The same applies to autonomy, and there seem to be far more factors that lower autonomy than increase it. To begin with, most people have a high degree of autonomy when they join the company, team or project. If that autonomy is reduced at some point, I think it may be the result of managers continuing to do things that reduce autonomy.

So, with reflection and self-discipline, I would like to write an anti-pattern on how to reduce autonomy in order to prevent future unwanted actions.

Limiting roles

This is the most obvious anti-pattern. Autonomy is easily reduced when you limit the discretion given to a person in relation to the abilities he or she possesses. Even if you do not intentionally limit it, if you misjudge the person’s apparent and latent abilities, and if the role is too narrow for those abilities, autonomy will decrease just as much as if you intentionally limit it.

It is an easy pattern to understand as an issue, but it is not at all easy to match abilities with roles and expectations. It is very difficult. You need to understand the person’s strengths and motivations correctly, but often the person himself or herself is not aware of them. Therefore, you have to imagine and probe even the strengths and weaknesses that are not verbalized, so that not only obvious limitations, but also unconscious limitations do not occur.

Overstretching roles

The opposite pattern. Just because it is bad to limit roles, there is a greater likelihood of bad results if they are expanded too far in the opposite direction. If they are too far apart from their current capabilities and competencies, they are less likely to produce good results, and if they do not produce results, their confidence will be reduced, and as a result, their autonomy will decrease.

Of course, people with high gallantry can overcome a large gap between their role (expectations) and their current abilities and grow by leaps and bounds. Tolerance for gaps varies greatly from individual to individual.

There is no single answer to the question of how much is too broad, and it is not easy to say that it is okay because it has been agreed upon through dialogue, such as 1-on-1, and it is often not verbalized. Therefore, it is necessary to detect the appropriate range by daily observation, including the atmosphere that is not expressed in words.

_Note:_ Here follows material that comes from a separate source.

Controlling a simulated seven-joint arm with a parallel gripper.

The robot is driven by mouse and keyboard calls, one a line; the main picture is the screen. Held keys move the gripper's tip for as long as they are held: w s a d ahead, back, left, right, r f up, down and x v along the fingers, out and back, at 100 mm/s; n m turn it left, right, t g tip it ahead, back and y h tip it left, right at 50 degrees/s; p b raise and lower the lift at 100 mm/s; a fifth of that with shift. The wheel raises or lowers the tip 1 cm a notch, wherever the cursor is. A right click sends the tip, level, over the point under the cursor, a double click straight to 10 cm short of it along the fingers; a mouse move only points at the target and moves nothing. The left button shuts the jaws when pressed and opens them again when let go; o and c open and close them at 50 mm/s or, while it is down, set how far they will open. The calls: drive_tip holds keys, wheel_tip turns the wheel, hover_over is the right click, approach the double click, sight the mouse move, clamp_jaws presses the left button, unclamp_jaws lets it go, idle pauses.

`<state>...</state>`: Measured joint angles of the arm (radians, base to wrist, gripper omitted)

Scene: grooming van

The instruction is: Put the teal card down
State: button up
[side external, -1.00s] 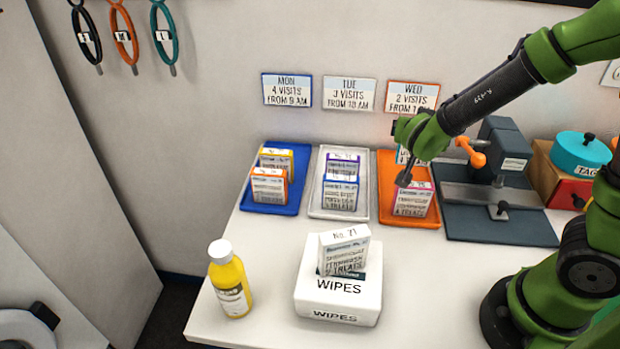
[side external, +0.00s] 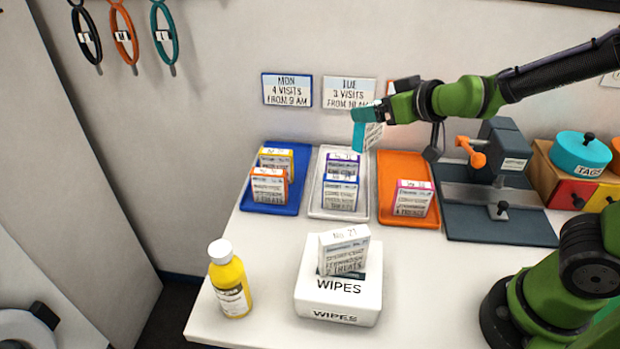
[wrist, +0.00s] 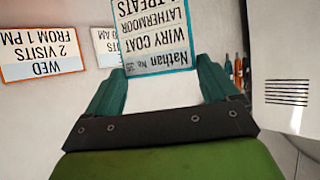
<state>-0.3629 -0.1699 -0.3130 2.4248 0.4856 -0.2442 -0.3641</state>
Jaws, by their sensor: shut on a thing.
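My gripper (side external: 372,116) is shut on the teal card (side external: 367,136) and holds it in the air near the wall, above the back of the white tray (side external: 316,204) and the orange tray (side external: 424,221). In the wrist view the card (wrist: 153,36) shows upside-down print, "Nathan No. 35, wiry coat", within a teal border, between the fingertips of my gripper (wrist: 157,82). The orange tray holds one magenta-edged card (side external: 411,200) near its front; its back part is bare. The white tray holds a purple-edged card (side external: 343,158) and a blue-edged card (side external: 341,194).
The blue tray (side external: 293,190) holds yellow- and orange-edged cards. Day signs hang above; the Wednesday one is mostly hidden by my arm. A dark clamp stand (side external: 500,215) is at right.

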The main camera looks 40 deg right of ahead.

Changing expectations of autonomy without agreement in different situations

Inconsistency also reduces autonomy. For example, a person may be asked to follow the rules in general, but only in certain situations, such as when brainstorming for a new business venture, is autonomy required. This may be a common situation that occurs in reality, although it may no longer be called autonomy when one is trying to control autonomy.

Of course, there may be situations where autonomy is not expected in an emergency situation . In such cases, a clear explanation should be given that autonomy is not expected. You should not have the expectation that they will naturally perceive a change in expectations.

Fixing roles without capturing environmental and temporal changes

This is rarely intentional, but it is the pattern that is the hardest to notice, and when it is noticed, it reduces autonomy.

A person’s tolerance for autonomy changes all the time, as he or she grows and his or her personal private life changes. And without noticing the change, before long the role feels restricted or over-extended. In many cases, the individual is unaware of the change, but if this situation continues, the role gradually becomes less appropriate and autonomy decreases.

It is really hard to notice this change. This pattern is rarely said directly in words. It is not that they do not say it on purpose, but often the person themselves do not even notice it. Therefore, it seems to you that the only way to detect the change is through daily observation. In my case, I don’t have much trust in my own sense of perception, so I try to multiplex my network so that I can notice changes through multiple paths. However, it is really difficult because I often overlook things.

Those who expect a high degree of autonomy are not autonomous

It’s obvious that if the person who manages does not have a high degree of autonomy, the autonomy of the members will drop dramatically. If you yourself are not willing to keep learning new things and expanding your horizons, you cannot expect the people around you to have autonomy.

Of course, in an environment with many talented people, it would be very difficult to exceed each member person’s ability in everything with absolute ability. What is important, I think, is not absolute ability, but rather a way of approaching things that takes a higher degree of autonomy than anyone else.

It is a matter of course, and it is not so obvious that your own autonomy alone will increase the autonomy of those around you, but I think it is at least an indispensable prerequisite. If you do not have a high level of autonomy, even if you try to increase the autonomy of those around you through various techniques, it is unlikely to go in the right direction.

At the end

I wrote an anti-pattern about autonomy from a management perspective.

  1. Limiting roles
  2. Overstretching roles
  3. Changing expectations of autonomy without agreement in different situations
  4. Fixing roles without capturing environmental and temporal changes
  5. Those who expect a high degree of autonomy are not autonomous

Writing this reminds me of my experience of actually doing anti-patterns. Once autonomy goes down, it is really hard to improve it. This is because the low autonomy of the people around you is often caused by the person managing you, and unless that manager changes, it is difficult to solve the problem.

Therefore, it is a prerequisite to introspect by oneself to see if one is doing any of the anti-patterns described here, but it is also necessary to carefully monitor yourself to see if you are creating a bad loop by asking the members of the group directly.

I myself would like to be more careful not to do anti-patterns.